Give only the count of lines containing "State".

### Data shown

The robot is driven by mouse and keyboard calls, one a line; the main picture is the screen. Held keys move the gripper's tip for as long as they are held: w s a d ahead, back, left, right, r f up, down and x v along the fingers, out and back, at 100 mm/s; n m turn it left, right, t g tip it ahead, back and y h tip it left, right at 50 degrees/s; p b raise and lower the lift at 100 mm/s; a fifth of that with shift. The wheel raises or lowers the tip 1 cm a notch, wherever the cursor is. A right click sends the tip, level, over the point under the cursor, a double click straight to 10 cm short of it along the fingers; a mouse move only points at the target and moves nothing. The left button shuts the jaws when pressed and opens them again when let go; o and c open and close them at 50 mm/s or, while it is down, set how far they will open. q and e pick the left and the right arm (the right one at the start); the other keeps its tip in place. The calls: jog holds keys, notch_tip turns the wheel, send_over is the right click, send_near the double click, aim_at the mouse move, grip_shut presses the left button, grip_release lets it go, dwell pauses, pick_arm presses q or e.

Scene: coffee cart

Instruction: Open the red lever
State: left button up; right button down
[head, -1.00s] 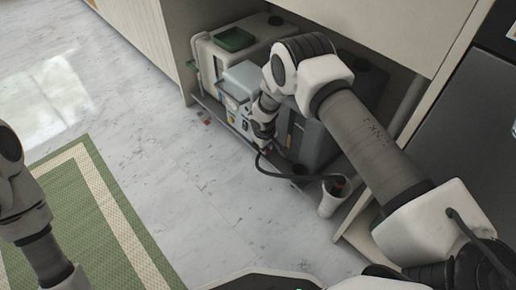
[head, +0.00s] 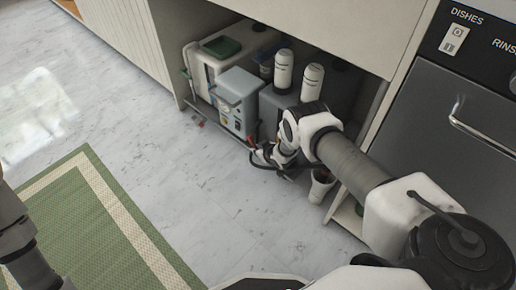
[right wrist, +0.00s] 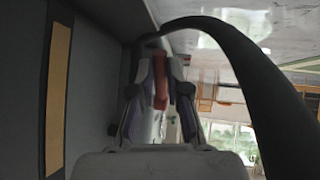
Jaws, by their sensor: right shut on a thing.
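The red lever (right wrist: 161,82) shows in the right wrist view as a red bar between the two fingers of my right gripper (right wrist: 159,78). The fingers are shut on it. In the head view a small red piece (head: 252,141) shows at the tip of my right gripper (head: 258,149), low in front of the grey box. Most of the lever is hidden there by the gripper. My left gripper is out of view; only part of my left arm shows at the left edge.
Under the counter stand a grey box (head: 238,88), a white container with a green lid (head: 221,46) and two white bottles (head: 283,70). A white cup (head: 321,186) is beside my right arm. Open floor lies left.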

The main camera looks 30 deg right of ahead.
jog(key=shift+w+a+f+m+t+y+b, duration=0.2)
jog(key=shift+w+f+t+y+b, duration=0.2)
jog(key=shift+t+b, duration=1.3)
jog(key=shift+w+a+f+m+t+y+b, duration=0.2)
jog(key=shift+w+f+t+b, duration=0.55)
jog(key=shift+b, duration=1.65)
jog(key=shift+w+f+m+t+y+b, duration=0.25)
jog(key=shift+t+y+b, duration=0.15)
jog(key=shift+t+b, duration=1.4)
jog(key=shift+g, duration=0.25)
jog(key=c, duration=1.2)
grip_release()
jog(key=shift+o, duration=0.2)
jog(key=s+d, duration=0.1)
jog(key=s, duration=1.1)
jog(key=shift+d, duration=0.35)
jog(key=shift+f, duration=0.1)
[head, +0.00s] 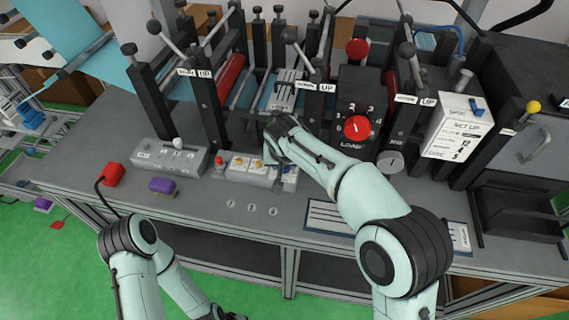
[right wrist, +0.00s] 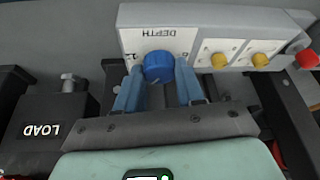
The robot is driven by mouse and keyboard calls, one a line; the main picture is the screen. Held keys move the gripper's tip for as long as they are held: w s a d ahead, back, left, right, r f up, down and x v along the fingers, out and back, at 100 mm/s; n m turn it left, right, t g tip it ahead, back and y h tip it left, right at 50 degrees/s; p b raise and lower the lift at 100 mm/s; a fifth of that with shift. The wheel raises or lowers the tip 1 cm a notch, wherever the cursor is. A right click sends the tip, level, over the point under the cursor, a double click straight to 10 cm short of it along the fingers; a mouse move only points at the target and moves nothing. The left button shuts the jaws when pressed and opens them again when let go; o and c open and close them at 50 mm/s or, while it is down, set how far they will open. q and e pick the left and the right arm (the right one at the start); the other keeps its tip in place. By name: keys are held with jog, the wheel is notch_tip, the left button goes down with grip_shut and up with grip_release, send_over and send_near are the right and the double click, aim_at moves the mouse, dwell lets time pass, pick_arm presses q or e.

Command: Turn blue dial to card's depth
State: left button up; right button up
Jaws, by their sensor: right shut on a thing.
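The blue dial (right wrist: 158,66) sits on a white panel marked DEPTH, upside down in the right wrist view, on a grey control box (right wrist: 215,18). My right gripper (right wrist: 160,72) has its two blue fingers on either side of the dial and is shut on it. In the head view my right arm's wrist covers most of the dial end of the box (head: 255,171).
Two yellow knobs (right wrist: 218,60) and a red button (right wrist: 307,59) sit beside the dial. The red LOAD dial (head: 356,127) stands behind my right arm. Another control box (head: 168,158), a purple block (head: 162,185) and a red block (head: 111,174) are at left.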

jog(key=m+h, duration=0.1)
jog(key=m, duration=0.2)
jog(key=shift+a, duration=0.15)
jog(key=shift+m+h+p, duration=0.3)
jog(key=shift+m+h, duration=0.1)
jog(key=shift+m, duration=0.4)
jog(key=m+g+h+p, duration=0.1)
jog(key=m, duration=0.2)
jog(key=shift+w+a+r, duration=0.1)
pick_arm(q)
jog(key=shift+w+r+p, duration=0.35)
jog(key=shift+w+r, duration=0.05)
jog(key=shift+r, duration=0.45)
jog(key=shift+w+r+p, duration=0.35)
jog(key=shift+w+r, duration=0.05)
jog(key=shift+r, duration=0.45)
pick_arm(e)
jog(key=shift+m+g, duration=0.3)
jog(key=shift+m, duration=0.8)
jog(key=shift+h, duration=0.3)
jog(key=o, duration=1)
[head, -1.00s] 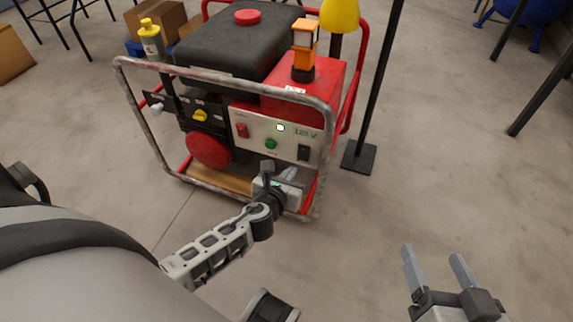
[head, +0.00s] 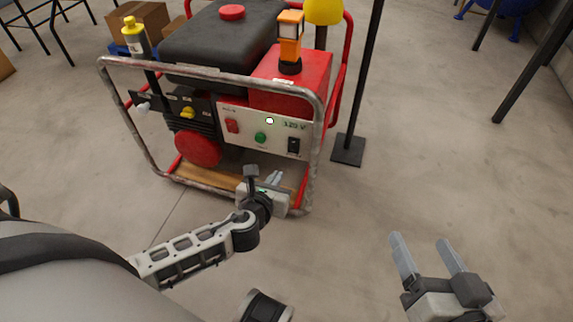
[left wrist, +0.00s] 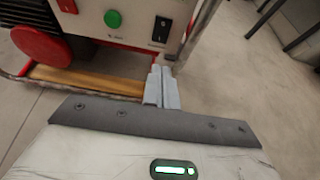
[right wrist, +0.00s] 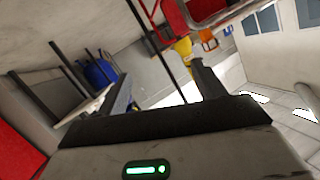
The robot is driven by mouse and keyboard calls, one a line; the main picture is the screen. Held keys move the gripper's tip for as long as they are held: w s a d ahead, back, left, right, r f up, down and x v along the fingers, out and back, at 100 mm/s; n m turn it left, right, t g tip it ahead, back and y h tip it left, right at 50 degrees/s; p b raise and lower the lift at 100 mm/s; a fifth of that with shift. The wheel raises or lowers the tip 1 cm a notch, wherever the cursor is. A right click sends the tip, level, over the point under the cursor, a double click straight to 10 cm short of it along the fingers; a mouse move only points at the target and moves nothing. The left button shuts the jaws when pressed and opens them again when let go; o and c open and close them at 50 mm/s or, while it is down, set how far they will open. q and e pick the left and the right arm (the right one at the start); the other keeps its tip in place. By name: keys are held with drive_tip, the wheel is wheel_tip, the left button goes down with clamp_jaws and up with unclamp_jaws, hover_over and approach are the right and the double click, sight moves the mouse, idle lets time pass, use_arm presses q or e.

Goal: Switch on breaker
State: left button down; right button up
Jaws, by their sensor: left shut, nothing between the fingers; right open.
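The generator's light front panel (head: 240,118) carries a black rocker switch (head: 293,146) at its lower right, which looks like the breaker. It also shows in the left wrist view (left wrist: 161,30); I cannot tell its position. A green button (head: 260,138), a red switch (head: 232,126) and a small bright lamp (head: 269,121) are on the same panel. My left gripper (head: 276,177) is shut and empty, in front of and below the panel, apart from the switch. Its fingers (left wrist: 160,84) point toward the generator. My right gripper (head: 420,240) is open and empty over the floor at the right.
A tubular frame (head: 316,165) surrounds the generator, with a bar near the black switch. A wooden board (head: 212,176) lies at its base. A black post on a square foot (head: 348,150) stands to the right. The floor (head: 430,170) at the right is clear.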

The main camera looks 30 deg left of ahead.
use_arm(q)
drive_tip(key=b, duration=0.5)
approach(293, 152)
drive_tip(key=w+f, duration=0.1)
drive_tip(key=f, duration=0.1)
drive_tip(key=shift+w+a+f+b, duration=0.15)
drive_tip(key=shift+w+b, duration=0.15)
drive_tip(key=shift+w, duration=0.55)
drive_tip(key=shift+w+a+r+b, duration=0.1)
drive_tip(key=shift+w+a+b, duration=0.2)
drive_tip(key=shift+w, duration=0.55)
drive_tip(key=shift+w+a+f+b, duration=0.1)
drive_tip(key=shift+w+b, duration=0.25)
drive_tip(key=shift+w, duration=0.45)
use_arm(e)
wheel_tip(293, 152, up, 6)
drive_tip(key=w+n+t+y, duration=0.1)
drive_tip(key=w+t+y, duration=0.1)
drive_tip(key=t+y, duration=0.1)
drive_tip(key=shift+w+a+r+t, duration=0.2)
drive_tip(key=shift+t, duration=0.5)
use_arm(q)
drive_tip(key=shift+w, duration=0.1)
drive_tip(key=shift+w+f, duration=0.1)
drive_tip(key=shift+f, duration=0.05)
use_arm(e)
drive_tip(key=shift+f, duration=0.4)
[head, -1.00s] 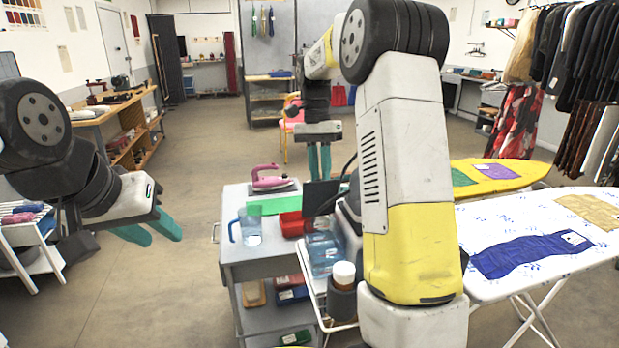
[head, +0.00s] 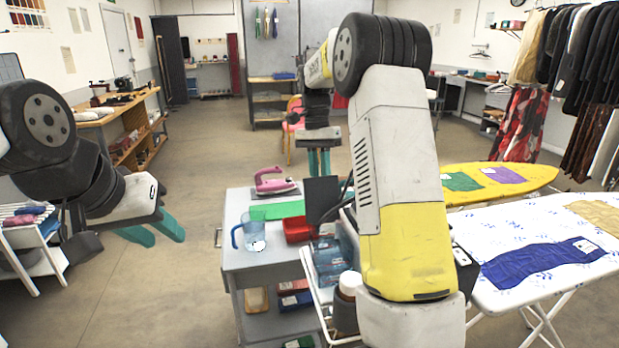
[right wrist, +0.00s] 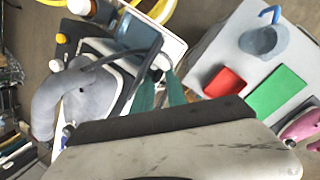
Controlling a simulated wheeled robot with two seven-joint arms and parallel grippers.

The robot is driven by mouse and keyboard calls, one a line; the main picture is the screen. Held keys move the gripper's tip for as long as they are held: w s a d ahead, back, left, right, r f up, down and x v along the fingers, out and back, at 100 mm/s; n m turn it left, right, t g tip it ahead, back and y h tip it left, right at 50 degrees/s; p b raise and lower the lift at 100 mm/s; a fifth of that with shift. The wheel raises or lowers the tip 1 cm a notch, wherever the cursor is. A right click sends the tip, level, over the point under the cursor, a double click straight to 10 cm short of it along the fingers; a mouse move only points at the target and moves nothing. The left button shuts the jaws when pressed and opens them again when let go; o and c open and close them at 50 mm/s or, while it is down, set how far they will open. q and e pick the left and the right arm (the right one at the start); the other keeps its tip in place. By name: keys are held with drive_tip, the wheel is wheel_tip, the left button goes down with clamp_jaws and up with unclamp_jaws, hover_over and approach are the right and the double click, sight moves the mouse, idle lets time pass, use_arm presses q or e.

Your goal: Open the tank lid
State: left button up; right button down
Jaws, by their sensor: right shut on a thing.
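A dark flat panel, which looks like the tank lid (head: 322,197), stands steeply raised just below the fingertips of my right gripper (head: 319,172) in the head view. The right gripper is shut on it, though the grip itself is unclear. The right wrist view shows its teal fingers (right wrist: 160,92) beside a pale appliance with a thick grey hose (right wrist: 45,105). Most of the appliance and the tank's inside are hidden behind my right arm in the head view. My left gripper (head: 154,234) is open and empty over the floor at left.
A white rack with blue containers (head: 332,258) stands close by. Ironing boards (head: 545,235) stand at right.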

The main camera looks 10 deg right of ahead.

######

= Problem solution =
4